**THE EXERCISE**
Type out the data exactly as given. Skip any image.

**SUPPLIED INFORMATION**
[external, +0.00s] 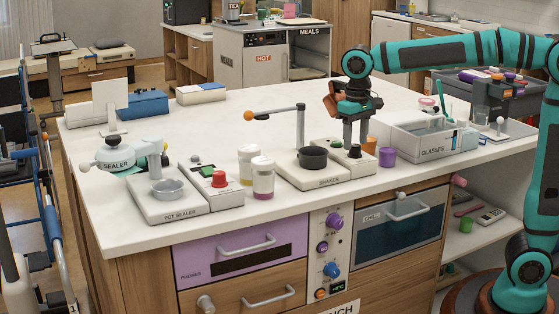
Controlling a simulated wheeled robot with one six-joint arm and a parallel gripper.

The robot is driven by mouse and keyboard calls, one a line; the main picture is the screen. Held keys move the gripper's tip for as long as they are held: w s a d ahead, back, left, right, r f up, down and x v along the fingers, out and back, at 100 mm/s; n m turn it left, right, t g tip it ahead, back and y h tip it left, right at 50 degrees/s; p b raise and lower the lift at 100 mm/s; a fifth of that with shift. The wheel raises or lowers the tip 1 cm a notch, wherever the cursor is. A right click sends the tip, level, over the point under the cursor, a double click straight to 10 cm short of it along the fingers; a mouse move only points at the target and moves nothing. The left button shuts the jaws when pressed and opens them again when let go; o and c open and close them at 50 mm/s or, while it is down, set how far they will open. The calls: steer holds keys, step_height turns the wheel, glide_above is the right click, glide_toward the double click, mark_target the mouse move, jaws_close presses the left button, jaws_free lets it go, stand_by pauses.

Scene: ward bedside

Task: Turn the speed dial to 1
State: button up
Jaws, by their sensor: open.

**RESULT OF THE EXERCISE**
[external, +0.00s] 
Controlling a simulated wheeled robot with one six-joint arm and a parallel gripper.

The robot is driven by mouse and keyboard calls, one a line; the main picture is the screen. Held keys move the gripper's tip for as long as they are held: w s a d ahead, back, left, right, r f up, down and x v along the fingers, out and back, at 100 mm/s; n m turn it left, right, t g tip it ahead, back and y h tip it left, right at 50 degrees/s; p b raise and lower the lift at 100 mm/s; a fifth of that with shift. The wheel raises or lowers the tip 1 cm a notch, wherever the cursor is. A right click sends the tip, level, over the point under the cursor, a double click straight to 10 cm short of it along the fingers; a mouse move only points at the target and moves nothing. The left button shuts the jaws when pressed and opens them again when let go; o and c open and close them at 50 mm/s or, while it is down, set how far they will open. The calls: steer holds keys, step_height turns the wheel, glide_above is the right click, glide_toward the double click, mark_target the mouse move, jaws_close presses the left button, jaws_free lets it go, stand_by pauses.

Scene: ward bedside

Task: Turn the speed dial to 1
State: button up
Jaws, by their sensor: open.

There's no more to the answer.